+++ Source excerpt

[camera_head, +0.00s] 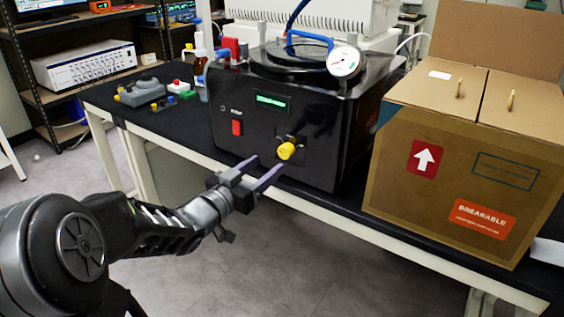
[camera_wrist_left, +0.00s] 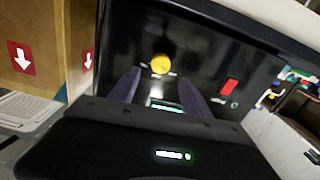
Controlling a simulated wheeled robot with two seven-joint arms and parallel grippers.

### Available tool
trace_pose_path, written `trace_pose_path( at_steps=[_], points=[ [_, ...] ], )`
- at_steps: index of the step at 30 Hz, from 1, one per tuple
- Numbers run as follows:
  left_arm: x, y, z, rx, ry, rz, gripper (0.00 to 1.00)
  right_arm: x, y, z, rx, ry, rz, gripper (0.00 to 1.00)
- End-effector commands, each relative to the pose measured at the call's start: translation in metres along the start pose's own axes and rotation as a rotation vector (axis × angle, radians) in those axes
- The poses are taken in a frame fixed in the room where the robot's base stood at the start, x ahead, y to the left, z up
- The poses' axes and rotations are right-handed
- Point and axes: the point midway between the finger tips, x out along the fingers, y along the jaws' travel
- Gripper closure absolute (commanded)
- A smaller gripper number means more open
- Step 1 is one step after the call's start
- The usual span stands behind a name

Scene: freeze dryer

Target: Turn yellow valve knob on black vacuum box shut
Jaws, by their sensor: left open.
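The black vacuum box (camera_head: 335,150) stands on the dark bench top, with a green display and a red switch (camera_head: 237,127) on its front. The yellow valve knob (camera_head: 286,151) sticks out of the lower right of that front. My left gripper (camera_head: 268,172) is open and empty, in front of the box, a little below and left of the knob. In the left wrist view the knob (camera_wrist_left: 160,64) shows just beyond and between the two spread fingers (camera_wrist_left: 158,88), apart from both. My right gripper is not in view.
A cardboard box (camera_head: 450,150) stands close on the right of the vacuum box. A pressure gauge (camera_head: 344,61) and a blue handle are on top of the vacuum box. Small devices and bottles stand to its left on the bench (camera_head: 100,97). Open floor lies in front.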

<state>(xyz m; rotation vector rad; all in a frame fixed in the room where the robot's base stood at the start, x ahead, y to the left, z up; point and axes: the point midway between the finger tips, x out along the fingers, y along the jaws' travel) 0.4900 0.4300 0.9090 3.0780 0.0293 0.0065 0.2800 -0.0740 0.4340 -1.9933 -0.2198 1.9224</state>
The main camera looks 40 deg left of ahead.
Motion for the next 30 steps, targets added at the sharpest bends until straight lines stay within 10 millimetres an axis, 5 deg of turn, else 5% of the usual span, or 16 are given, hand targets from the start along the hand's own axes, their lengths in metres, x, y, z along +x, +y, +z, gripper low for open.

++++++

• **What to produce**: Copy out the lines from the line containing "The main camera looks 40 deg left of ahead." to the end of the listing above, without alteration.

• **Response to this task**:
The main camera looks 40 deg left of ahead.
Motion for the next 30 steps, targets added at the sharpest bends until straight lines stay within 10 millimetres an axis, 5 deg of turn, else 5% of the usual span, or 16 are given, hand targets from the start along the hand's own axes, their lengths in metres, x, y, z along +x, +y, +z, gripper low for open.

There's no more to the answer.